**What needs to be done**
Omit all pictures, then retype the data exactly as given.

**Entries from a robot dataset**
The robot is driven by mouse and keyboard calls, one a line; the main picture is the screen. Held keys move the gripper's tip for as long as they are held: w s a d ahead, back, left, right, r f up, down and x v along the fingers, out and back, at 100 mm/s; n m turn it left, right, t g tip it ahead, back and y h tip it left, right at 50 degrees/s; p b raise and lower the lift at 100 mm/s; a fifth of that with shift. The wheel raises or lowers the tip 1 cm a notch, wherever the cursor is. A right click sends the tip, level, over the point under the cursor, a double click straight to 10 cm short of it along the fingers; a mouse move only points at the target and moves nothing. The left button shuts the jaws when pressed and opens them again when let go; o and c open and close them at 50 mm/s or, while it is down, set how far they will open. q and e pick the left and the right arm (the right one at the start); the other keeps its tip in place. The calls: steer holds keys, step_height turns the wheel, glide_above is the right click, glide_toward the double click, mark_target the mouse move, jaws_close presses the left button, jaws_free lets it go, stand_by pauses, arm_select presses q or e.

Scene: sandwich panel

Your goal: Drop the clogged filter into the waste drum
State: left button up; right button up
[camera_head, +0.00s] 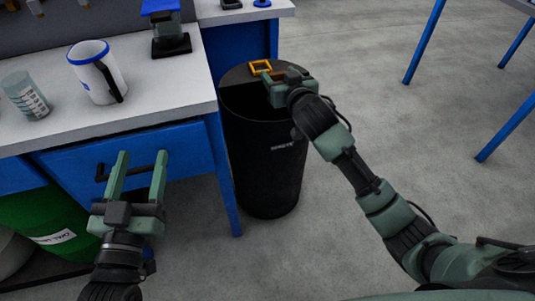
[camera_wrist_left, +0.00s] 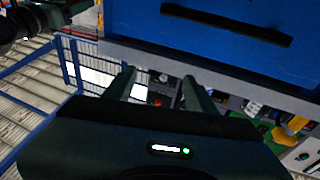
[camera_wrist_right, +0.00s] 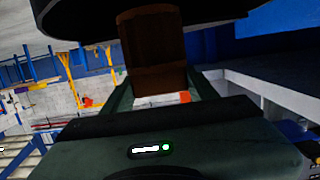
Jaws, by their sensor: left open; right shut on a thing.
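The black waste drum (camera_head: 268,165) stands on the floor beside the workbench. Its top shows a dark opening at the front and a grey surface behind it. My right gripper (camera_head: 268,88) is over the drum's top, shut on a brown block, the clogged filter (camera_wrist_right: 153,55), which shows between its fingers in the right wrist view. In the head view a yellow-orange square frame (camera_head: 260,67) shows at the fingertips; I cannot tell whether it belongs to the filter. My left gripper (camera_head: 141,160) is open and empty, in front of the blue drawer.
The workbench (camera_head: 150,75) carries a white jug (camera_head: 97,75), a grey-green beaker (camera_head: 25,97) and a small device (camera_head: 168,30). A green drum (camera_head: 50,225) stands under the bench at left. The floor (camera_head: 380,130) right of the waste drum is clear, with blue table legs beyond.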

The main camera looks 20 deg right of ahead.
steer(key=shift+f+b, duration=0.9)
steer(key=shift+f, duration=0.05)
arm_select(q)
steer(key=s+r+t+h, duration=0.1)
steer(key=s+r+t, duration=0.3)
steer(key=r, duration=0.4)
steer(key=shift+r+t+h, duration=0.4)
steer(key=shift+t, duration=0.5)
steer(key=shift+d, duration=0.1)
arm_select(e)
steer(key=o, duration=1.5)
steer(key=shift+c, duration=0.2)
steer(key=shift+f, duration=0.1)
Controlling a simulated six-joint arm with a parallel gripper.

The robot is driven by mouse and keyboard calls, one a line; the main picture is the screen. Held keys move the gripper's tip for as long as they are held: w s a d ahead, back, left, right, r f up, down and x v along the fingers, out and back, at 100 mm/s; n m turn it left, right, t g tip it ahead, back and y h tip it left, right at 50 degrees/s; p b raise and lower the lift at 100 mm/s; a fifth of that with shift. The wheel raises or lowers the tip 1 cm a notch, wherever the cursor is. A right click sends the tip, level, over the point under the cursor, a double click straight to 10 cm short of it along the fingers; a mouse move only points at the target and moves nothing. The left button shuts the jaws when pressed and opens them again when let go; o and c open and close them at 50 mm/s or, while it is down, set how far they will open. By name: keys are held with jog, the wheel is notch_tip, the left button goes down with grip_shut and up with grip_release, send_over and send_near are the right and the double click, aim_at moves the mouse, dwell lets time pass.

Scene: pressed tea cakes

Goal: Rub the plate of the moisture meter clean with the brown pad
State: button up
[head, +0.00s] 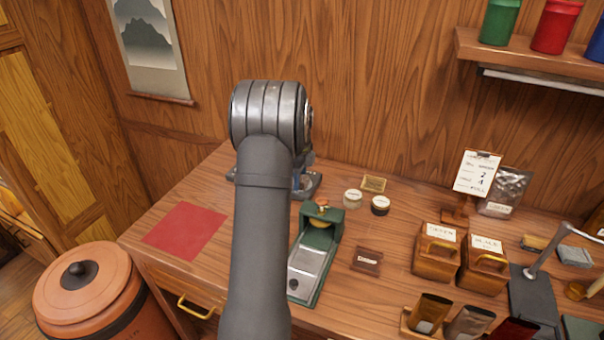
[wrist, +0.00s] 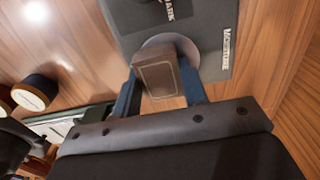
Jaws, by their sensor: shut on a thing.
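The moisture meter (wrist: 218,55) is a dark grey block with white lettering, at the top of the wrist view. In the head view my arm covers the pad and most of the meter.
A green device (head: 315,262) with a metal bed stands right of my arm, near small round tins (head: 380,205). A red cloth (head: 185,230) lies at left. Wooden boxes (head: 436,255) and a card stand (head: 477,175) are at right. The back wall is close.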

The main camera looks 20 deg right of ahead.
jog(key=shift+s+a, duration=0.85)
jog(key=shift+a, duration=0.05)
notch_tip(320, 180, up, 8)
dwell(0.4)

**Result for this exercise**
The robot is driven by mouse and keyboard calls, one a line; the main picture is the screen. Held keys move the gripper's tip for as long as they are held: w s a d ahead, back, left, right, r f up, down and x v along the fingers, out and back, at 100 mm/s; n m turn it left, right, t g tip it ahead, back and y h tip it left, right at 50 degrees/s; p b raise and lower the lift at 100 mm/s; a fifth of that with shift. The wheel raises or lowers the tip 1 cm a notch, wherever the cursor is. A right click sends the tip, level, over the point under the cursor, a double click straight to 10 cm short of it along the fingers; a mouse move only points at the target and moves nothing. The left button shuts the jaws when pressed and opens them again when let go; o and c open and close them at 50 mm/s or, while it is down, set how far they will open. q and e pick the left and the right arm (the right one at the start); the other keeps its tip in place. The calls: steer holds keys, step_height turns the wheel, glide_above is the right click, glide_toward the double click, mark_target the mouse move, jaws_close presses the left button, jaws_free lets it go, stand_by pauses, arm_select presses q or e.

Scene: sandwich panel

Your goal: Drop the clogged filter into the waste drum
State: left button up; right button up
[camera_head, +0.00s] 
[camera_wrist_left, +0.00s] 
[camera_wrist_right, +0.00s] 
Jaws, by their sensor: left open; right shut on a thing.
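The black waste drum (camera_head: 268,165) stands on the floor beside the workbench. Its top shows a dark opening at the front and a grey surface behind it. My right gripper (camera_head: 268,88) is over the drum's top, shut on a brown block, the clogged filter (camera_wrist_right: 153,55), which shows between its fingers in the right wrist view. In the head view a yellow-orange square frame (camera_head: 260,67) shows at the fingertips; I cannot tell whether it belongs to the filter. My left gripper (camera_head: 141,160) is open and empty, in front of the blue drawer.
The workbench (camera_head: 150,75) carries a white jug (camera_head: 97,75), a grey-green beaker (camera_head: 25,97) and a small device (camera_head: 168,30). A green drum (camera_head: 50,225) stands under the bench at left. The floor (camera_head: 380,130) right of the waste drum is clear, with blue table legs beyond.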

The main camera looks 20 deg right of ahead.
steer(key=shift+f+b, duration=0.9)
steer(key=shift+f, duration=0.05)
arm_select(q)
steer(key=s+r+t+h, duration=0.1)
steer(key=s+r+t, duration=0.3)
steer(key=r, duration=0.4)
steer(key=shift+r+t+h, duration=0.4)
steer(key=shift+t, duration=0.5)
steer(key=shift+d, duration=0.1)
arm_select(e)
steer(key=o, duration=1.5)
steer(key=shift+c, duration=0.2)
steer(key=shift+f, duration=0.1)
Controlling a simulated six-joint arm with a parallel gripper.

The robot is driven by mouse and keyboard calls, one a line; the main picture is the screen. Held keys move the gripper's tip for as long as they are held: w s a d ahead, back, left, right, r f up, down and x v along the fingers, out and back, at 100 mm/s; n m turn it left, right, t g tip it ahead, back and y h tip it left, right at 50 degrees/s; p b raise and lower the lift at 100 mm/s; a fifth of that with shift. The wheel raises or lowers the tip 1 cm a notch, wherever the cursor is. A right click sends the tip, level, over the point under the cursor, a double click straight to 10 cm short of it along the fingers; a mouse move only points at the target and moves nothing. The left button shuts the jaws when pressed and opens them again when let go; o and c open and close them at 50 mm/s or, while it is down, set how far they will open. By name: keys are held with jog, the wheel is notch_tip, the left button goes down with grip_shut and up with grip_release, send_over and send_near are the right and the double click, aim_at moves the mouse, dwell lets time pass.

Scene: pressed tea cakes

Goal: Rub the plate of the moisture meter clean with the brown pad
State: button up
[head, +0.00s] 
[wrist, +0.00s] 
Jaws, by their sensor: shut on a thing.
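The moisture meter (wrist: 218,55) is a dark grey block with white lettering, at the top of the wrist view. In the head view my arm covers the pad and most of the meter.
A green device (head: 315,262) with a metal bed stands right of my arm, near small round tins (head: 380,205). A red cloth (head: 185,230) lies at left. Wooden boxes (head: 436,255) and a card stand (head: 477,175) are at right. The back wall is close.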

The main camera looks 20 deg right of ahead.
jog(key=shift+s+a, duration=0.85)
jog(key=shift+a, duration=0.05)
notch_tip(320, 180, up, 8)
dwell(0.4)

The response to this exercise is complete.